--- What is being asked ---
Quote verbatim the span of lines that begins the listing below and closes with the line containing "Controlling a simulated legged".

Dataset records
★ ★ ★ ★ ★ ★ ★

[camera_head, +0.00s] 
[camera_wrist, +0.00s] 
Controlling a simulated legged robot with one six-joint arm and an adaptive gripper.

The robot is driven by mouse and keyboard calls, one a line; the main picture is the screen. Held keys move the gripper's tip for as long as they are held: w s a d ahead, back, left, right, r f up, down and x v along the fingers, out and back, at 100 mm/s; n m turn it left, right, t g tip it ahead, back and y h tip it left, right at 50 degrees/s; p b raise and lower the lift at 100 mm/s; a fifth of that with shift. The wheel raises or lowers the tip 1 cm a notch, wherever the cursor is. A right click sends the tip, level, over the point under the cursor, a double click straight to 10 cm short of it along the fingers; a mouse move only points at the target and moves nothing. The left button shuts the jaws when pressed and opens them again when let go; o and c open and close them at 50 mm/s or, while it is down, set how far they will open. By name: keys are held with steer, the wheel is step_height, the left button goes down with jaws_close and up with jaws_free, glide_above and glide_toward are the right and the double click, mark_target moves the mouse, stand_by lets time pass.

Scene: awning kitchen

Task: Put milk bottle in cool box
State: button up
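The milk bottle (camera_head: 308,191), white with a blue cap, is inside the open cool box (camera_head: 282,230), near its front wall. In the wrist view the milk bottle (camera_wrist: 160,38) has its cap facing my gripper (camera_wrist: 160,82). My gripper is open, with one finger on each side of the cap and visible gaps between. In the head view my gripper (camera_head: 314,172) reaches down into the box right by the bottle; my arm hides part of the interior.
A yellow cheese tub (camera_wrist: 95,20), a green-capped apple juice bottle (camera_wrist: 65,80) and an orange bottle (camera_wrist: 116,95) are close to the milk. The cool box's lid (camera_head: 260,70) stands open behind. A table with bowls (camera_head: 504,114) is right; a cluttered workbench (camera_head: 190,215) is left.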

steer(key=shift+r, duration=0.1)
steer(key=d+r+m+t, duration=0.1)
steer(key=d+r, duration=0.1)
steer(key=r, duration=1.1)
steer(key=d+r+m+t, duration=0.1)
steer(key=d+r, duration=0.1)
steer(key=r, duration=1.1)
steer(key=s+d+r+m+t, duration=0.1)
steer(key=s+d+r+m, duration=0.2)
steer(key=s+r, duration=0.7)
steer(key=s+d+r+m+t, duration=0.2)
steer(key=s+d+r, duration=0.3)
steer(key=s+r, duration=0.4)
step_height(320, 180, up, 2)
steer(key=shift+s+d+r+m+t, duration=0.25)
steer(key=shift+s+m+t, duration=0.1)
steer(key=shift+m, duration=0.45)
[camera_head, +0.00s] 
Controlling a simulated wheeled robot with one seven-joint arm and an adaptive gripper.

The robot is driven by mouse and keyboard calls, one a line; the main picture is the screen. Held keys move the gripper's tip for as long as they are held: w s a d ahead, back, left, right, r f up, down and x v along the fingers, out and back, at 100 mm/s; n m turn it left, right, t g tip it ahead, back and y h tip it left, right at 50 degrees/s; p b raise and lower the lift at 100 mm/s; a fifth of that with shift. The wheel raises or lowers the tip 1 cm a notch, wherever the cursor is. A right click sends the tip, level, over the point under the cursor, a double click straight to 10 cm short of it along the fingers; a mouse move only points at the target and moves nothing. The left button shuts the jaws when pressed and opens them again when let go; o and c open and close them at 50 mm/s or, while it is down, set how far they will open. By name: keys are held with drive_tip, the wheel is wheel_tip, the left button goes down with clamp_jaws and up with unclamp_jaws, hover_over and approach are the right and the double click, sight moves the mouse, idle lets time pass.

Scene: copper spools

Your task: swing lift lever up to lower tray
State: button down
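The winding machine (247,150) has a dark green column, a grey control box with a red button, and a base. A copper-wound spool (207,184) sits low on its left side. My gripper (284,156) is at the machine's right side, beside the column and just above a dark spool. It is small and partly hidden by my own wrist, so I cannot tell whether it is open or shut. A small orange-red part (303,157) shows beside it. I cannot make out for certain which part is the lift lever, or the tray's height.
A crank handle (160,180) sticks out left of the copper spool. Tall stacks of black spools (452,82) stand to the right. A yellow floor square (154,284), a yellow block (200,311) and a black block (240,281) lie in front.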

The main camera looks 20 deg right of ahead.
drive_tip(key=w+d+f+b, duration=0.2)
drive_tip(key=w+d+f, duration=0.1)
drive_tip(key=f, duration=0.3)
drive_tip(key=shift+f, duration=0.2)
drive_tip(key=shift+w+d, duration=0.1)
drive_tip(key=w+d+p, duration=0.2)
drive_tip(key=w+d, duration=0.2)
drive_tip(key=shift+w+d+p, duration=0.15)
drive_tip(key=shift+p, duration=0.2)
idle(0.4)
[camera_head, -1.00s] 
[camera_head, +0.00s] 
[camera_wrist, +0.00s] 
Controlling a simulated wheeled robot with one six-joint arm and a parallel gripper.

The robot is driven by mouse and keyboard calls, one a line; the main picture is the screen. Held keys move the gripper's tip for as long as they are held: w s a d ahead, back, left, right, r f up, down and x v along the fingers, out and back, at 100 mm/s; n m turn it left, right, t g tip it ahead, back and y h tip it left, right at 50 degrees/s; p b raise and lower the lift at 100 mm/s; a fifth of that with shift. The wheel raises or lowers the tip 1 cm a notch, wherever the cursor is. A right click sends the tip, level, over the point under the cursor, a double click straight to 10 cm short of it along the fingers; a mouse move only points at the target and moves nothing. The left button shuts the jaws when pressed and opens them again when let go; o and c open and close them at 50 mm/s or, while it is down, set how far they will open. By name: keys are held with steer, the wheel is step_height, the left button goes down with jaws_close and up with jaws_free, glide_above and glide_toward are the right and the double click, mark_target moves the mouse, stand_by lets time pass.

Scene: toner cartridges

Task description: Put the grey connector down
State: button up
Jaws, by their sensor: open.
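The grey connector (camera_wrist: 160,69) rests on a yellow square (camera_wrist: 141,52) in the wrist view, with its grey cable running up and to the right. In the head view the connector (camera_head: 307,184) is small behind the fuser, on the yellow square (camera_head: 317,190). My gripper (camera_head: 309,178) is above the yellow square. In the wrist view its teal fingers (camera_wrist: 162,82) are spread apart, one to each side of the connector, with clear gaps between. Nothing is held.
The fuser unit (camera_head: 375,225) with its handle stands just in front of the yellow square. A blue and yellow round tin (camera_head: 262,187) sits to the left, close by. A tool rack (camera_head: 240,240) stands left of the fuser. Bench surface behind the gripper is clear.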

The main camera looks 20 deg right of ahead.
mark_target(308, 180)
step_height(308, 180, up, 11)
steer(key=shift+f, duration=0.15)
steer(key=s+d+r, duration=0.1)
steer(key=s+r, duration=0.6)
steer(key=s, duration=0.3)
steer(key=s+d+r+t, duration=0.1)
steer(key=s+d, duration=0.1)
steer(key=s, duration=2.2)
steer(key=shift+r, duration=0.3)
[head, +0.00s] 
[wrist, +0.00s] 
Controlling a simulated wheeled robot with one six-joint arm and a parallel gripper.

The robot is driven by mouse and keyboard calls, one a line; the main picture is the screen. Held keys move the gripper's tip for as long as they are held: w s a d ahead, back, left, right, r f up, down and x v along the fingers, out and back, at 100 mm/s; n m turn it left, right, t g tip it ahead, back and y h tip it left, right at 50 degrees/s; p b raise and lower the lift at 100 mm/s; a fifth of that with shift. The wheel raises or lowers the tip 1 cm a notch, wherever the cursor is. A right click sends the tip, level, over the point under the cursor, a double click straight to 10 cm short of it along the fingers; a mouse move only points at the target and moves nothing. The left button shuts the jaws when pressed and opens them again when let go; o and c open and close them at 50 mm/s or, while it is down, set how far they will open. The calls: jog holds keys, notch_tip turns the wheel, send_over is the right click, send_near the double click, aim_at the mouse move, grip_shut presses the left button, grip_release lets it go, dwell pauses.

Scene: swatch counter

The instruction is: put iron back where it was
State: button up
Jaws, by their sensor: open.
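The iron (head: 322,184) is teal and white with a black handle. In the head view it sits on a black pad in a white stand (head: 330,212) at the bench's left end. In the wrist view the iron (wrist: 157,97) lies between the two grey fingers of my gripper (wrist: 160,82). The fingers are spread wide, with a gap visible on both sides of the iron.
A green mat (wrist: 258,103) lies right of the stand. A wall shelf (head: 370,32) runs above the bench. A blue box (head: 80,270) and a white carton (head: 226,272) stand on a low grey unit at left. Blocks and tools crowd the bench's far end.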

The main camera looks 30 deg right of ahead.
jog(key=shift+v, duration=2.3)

★ ★ ★ ★ ★ ★ ★

--- Reply ---
[camera_head, +0.00s] 
[camera_wrist, +0.00s] 
Controlling a simulated legged robot with one six-joint arm and an adaptive gripper.

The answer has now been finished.